[Start of The input]

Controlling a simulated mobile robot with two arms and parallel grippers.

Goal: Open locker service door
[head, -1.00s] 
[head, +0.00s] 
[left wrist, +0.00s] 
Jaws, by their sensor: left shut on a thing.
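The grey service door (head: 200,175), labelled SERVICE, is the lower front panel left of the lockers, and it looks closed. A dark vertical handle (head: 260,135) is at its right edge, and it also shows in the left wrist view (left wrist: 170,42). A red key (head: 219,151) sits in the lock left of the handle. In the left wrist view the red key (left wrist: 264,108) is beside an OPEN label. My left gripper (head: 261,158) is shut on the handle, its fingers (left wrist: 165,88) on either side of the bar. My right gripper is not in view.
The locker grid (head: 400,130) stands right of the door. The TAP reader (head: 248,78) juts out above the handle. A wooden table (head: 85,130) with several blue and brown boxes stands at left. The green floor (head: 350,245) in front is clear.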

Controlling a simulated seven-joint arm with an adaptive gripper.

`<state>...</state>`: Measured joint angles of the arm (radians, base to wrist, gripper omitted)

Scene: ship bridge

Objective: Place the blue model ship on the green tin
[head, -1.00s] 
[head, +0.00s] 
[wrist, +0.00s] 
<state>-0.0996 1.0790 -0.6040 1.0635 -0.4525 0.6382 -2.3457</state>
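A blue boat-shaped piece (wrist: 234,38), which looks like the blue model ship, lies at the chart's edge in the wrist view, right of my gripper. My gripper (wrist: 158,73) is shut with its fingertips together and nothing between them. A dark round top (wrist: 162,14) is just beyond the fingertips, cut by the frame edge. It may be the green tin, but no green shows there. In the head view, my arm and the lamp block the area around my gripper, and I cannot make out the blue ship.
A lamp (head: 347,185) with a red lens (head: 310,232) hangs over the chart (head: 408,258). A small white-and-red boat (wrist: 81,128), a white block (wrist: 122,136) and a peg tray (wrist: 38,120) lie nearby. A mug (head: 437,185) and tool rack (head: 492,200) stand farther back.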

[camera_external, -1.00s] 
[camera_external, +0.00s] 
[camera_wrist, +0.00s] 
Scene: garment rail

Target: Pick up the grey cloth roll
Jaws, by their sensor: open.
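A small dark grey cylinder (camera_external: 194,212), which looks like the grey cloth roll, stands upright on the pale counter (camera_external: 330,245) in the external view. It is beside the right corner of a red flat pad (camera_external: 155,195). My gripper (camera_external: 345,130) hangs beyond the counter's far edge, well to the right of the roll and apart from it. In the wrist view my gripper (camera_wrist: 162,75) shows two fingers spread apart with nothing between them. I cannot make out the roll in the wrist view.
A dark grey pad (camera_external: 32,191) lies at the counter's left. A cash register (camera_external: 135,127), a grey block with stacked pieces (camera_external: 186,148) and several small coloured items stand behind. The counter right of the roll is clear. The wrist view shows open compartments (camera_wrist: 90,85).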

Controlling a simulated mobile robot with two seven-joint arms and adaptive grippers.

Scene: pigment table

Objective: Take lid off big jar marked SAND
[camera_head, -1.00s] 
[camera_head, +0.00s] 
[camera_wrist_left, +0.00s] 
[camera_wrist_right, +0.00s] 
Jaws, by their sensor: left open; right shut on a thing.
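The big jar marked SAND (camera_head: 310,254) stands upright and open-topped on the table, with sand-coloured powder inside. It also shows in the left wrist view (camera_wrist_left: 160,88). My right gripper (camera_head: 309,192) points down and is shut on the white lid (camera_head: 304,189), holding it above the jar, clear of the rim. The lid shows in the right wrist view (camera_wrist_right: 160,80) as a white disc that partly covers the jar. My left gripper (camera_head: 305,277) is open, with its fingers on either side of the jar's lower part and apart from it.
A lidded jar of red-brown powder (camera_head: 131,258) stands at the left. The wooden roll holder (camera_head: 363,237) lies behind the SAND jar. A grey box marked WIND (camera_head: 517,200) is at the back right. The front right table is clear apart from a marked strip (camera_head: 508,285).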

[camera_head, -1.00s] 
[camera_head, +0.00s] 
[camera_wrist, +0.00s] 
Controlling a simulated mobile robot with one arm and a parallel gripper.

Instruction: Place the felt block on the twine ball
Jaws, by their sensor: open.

[End of The input]

**Written task**. Your answer should be a single number: how many lines in the data above include "Place"?

**Task output**. 2